Applied Statistics Lesson of the Day – What “Linear” in Linear Regression Really Means

Linear regression is one of the most commonly used tools in statistics, yet one of its fundamental features is commonly misunderstood by many non-statisticians.  I have witnessed this misunderstanding on numerous occasions in my work experience, statistical consulting and statistical education, and it is important for all statisticians to be aware of this common misunderstanding, to anticipate it when someone is about to make this mistake, and to educate that person about the correct meaning.

Consider the simple linear regression model:

Y = \beta_0 + \beta_1x + \varepsilon.

The “linear” in linear regression refers to the linearity between the response variable (Y) and the regression coefficients (\beta_0 and \beta_1).  It DOES NOT refer to the linearity between the response variable (Y) and the explanatory variable (x) This is contrary to mathematical descriptions of linear relationships; for example, when high school students learn about the equation of a line,

y = mx + b

the relationship is called “linear” because of the linearity between y and x.  This is the source of the mistaken understanding about the meaning of “linear” in linear regression; I am grateful that my applied statistics professor, Dr. Boxin Tang, emphasized the statistical meaning of “linear” when he taught linear regression to me.
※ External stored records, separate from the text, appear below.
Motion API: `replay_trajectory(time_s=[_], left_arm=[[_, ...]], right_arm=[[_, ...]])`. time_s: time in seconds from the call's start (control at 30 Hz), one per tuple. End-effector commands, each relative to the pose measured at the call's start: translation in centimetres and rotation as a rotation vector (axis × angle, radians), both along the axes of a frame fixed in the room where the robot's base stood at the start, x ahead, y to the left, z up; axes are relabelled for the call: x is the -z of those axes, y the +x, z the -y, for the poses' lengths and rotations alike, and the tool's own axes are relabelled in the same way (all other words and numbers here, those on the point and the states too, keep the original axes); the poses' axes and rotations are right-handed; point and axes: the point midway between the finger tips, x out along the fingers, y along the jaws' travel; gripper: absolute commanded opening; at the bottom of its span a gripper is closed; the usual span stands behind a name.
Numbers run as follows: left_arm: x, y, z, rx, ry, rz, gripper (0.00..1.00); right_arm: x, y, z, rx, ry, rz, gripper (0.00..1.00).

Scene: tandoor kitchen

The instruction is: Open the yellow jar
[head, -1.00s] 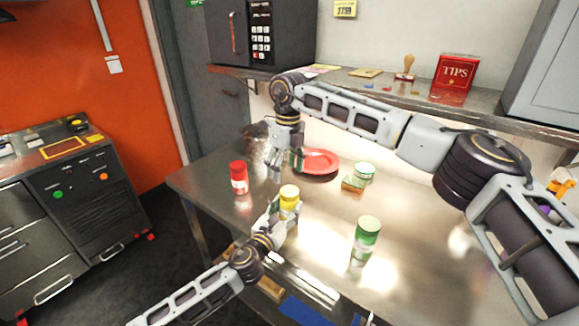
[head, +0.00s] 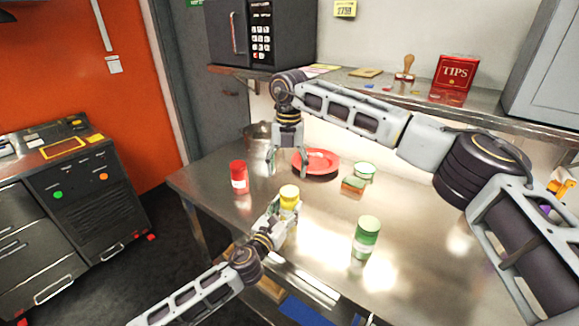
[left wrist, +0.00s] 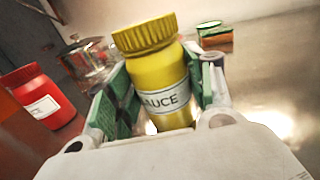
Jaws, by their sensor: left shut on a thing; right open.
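The yellow jar (head: 289,196) stands upright on the steel table, with a white label reading "SAUCE" in part. In the left wrist view its ridged yellow lid (left wrist: 143,33) sits on top of the jar body (left wrist: 163,75). My left gripper (head: 283,208) is shut on the jar body, with its green-padded fingers on either side below the lid. My right gripper (head: 288,168) is open and empty. It points down, above and behind the jar in the head view, apart from the lid.
A red jar (head: 239,177) stands left of the yellow jar. A green jar (head: 366,238) stands to the right. Behind are a red plate (head: 318,160), a sponge (head: 353,185), a small green-rimmed container (head: 364,170) and a metal pot (head: 257,135). The right of the table (head: 420,220) is clear.

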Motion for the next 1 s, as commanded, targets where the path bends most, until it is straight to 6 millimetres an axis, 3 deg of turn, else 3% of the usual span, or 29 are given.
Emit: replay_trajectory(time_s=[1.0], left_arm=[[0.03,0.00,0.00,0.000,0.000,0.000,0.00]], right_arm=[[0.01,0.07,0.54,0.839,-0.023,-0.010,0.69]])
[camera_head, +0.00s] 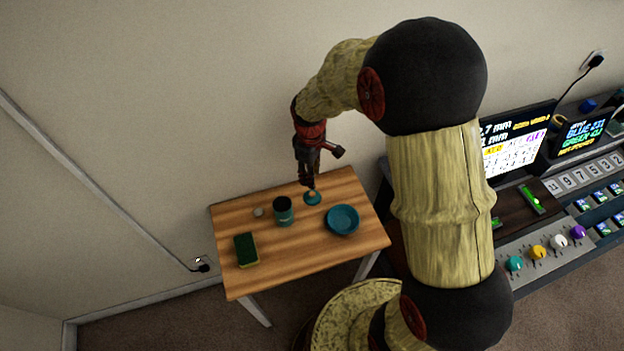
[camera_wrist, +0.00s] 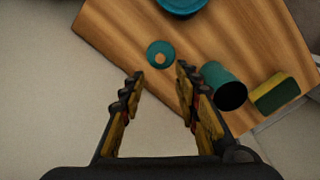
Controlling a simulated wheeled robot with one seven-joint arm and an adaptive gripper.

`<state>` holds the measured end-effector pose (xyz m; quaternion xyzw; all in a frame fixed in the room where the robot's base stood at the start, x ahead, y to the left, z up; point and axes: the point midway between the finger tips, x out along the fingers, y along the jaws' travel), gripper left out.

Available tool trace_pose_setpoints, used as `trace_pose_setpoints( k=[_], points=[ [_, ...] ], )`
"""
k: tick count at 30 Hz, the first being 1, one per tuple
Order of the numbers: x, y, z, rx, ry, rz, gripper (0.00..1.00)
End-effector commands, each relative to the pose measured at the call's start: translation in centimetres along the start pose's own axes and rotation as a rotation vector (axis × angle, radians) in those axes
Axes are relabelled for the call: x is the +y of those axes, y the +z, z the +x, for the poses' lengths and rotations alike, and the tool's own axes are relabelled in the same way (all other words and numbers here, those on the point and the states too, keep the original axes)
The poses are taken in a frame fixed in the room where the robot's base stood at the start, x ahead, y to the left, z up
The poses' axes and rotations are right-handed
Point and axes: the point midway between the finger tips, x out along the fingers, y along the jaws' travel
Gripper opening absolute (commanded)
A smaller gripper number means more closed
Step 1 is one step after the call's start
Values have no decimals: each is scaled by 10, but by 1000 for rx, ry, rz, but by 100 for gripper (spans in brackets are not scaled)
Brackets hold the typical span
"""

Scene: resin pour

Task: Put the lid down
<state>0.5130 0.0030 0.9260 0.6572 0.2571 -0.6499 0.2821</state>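The teal lid (camera_head: 312,198) with a pale knob lies on the wooden table near its back edge, right of the open teal canister (camera_head: 284,217). The lid also shows in the wrist view (camera_wrist: 152,48), beyond and between my fingertips. My gripper (camera_head: 308,182) is above the lid, pointing down. In the wrist view my gripper (camera_wrist: 158,75) has its fingers apart, with nothing between them. The canister stands to the right of the fingers there (camera_wrist: 216,76), its dark mouth uncovered.
A teal bowl (camera_head: 342,220) is right of the lid on the table (camera_head: 300,259). The table's front middle is clear. A console (camera_head: 548,255) stands at the right.

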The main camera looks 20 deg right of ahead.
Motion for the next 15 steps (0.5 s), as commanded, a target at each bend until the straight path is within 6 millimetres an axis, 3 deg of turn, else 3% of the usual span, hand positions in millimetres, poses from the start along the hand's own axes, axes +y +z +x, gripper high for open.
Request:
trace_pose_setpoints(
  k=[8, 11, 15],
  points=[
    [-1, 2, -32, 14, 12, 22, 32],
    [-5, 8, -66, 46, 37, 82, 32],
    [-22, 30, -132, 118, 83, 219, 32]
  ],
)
Why is this difference in terminology important?  A casual observer may be puzzled by this apparent nit-picking of the semantics.  This terminology is important because the estimation of the regression coefficients in a regression model depends on the relationship between the response variable and the regression coefficients.  If this relationship is linear, then the estimation is very simple and can be done analytically by linear algebra.  If not, then the estimation can be very difficult and often cannot be done analytically – numerical methods must be used, instead.

Now, one of the assumptions of linear regression is the linearity between the response variable (Y) and the explanatory variable (x).  However, what if the scatter plot of Y versus x reveals a non-linear relationship, such as a quadratic relationship?  In that case, the solution is simple – just replace x with x^2.  (Admittedly, if the interpretation of the regression coefficient is important, then such interpretation becomes more difficult with this transformation.  However, if prediction of the response is the key goal, then such interpretation is not necessary, and this is not a problem.)  The important point is that the estimation of the regression coefficients can still be done by linear algebra after the transformation of the explanatory variable.